The City Council voted 3-2 on Aug. 7 to put the two measures on the November ballot, along with a measure asking whether a new library should be built in the park — a measure the council approved at an earlier meeting in an attempt to quell the outcry that has arisen over the issue since the project was approved by the council last fall.
Council members Elizabeth Lewis and Jerry Carlson on Aug. 7 voted against placing the latest measures on the ballot, saying that, unlike the situation with the library plan, residents have not been concerned about the proposed projects, and haven't "clamored" for a vote.
But the council majority argued that since there's an election in November that will include choosing two council members and deciding the library question, it would be reasonable to ask voters about two other projects that will have a major impact on the town.
City Attorney Bill Conners crafted language for both measures, asking council members for suggestions to make the questions fit their purposes. But it was a representative of the Little League, Michael Haven, who suggested language that, with a few tweaks, passed muster with the council.
On that issue, voters will be asked: "Should the town permit the Menlo-Atherton Little League to improve the baseball field and surrounding areas at Holbrook-Palmer Park, including covered seating for spectators and players, an improved playing area for children, and new restrooms for all park users, using private funds only?"
Mr.

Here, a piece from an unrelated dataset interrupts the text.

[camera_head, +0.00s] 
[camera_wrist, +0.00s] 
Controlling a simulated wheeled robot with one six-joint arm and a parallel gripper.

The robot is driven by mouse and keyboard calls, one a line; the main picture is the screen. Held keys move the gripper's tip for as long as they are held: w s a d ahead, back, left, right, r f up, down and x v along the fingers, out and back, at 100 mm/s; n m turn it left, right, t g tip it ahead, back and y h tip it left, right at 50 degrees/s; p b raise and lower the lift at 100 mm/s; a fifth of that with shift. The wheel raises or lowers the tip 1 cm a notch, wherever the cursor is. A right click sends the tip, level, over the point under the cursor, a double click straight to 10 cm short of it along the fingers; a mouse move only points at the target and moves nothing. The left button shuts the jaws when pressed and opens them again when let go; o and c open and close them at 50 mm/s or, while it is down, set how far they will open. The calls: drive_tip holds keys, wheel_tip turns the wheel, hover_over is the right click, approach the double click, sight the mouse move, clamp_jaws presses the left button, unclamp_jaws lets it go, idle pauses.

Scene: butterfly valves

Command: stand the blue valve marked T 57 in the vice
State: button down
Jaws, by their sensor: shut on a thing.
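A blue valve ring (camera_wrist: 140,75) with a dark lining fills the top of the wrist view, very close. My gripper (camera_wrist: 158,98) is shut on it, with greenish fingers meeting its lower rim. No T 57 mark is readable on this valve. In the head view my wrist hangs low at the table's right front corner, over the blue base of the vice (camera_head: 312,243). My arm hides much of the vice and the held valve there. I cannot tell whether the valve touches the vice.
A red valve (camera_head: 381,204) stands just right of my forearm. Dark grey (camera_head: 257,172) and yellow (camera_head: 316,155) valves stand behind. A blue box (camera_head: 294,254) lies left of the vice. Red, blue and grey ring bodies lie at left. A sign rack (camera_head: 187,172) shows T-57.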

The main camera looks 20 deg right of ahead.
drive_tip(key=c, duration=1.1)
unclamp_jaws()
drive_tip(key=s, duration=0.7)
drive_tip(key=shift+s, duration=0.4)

Haven told the council that the Little League organization is "pleased to let the voters decide" the question, noting that Holbrook-Palmer is "the public's park." He said the organization is gearing up to put before the voters a persuasive argument for the project, which would be paid for in full and maintained by Little League.
The Town Center measure was approved after the ballot language's emphasis was placed on how the center would be paid for, rather than whether the center would be built. All council members say they support replacing the cramped facilities, which don't meet seismic, fire, or other building codes, but the council majority insisted on legally restricting the bulk of the project's funding to private contributions.
"The issue isn't shall we construct; it's how it's funded," Mayor Bill Widmer said, insisting that he wouldn't support any new taxes for the project.
The approved ballot language asks: "Should the town of Atherton primarily use private donations to construct and design a new Town Center? Other funding sources might include funds derived from building fees or future grant money, but would not use general fund or parcel tax money."
Councilwoman Lewis, a lead figure on the Town Center Task Force, implored her colleagues not to put the measure on the ballot, asking repeatedly what purpose it would serve. Donors are at the ready to open up their wallets, she said, but the project is in its early planning stages and a ballot measure is "putting the cart before the horse."
Under current council direction, "there's no way that any taxpayer money ... can be spent on this project," she said.
But Councilwoman Kathy McKeithen noted that "councils come and go. Resolutions can be passed ... and changed."
Voter approval of the ballot measure would ensure that "this is indeed going to be paid for in private donations," she said. "There's no legitimate reason not to bind ourselves to that commitment."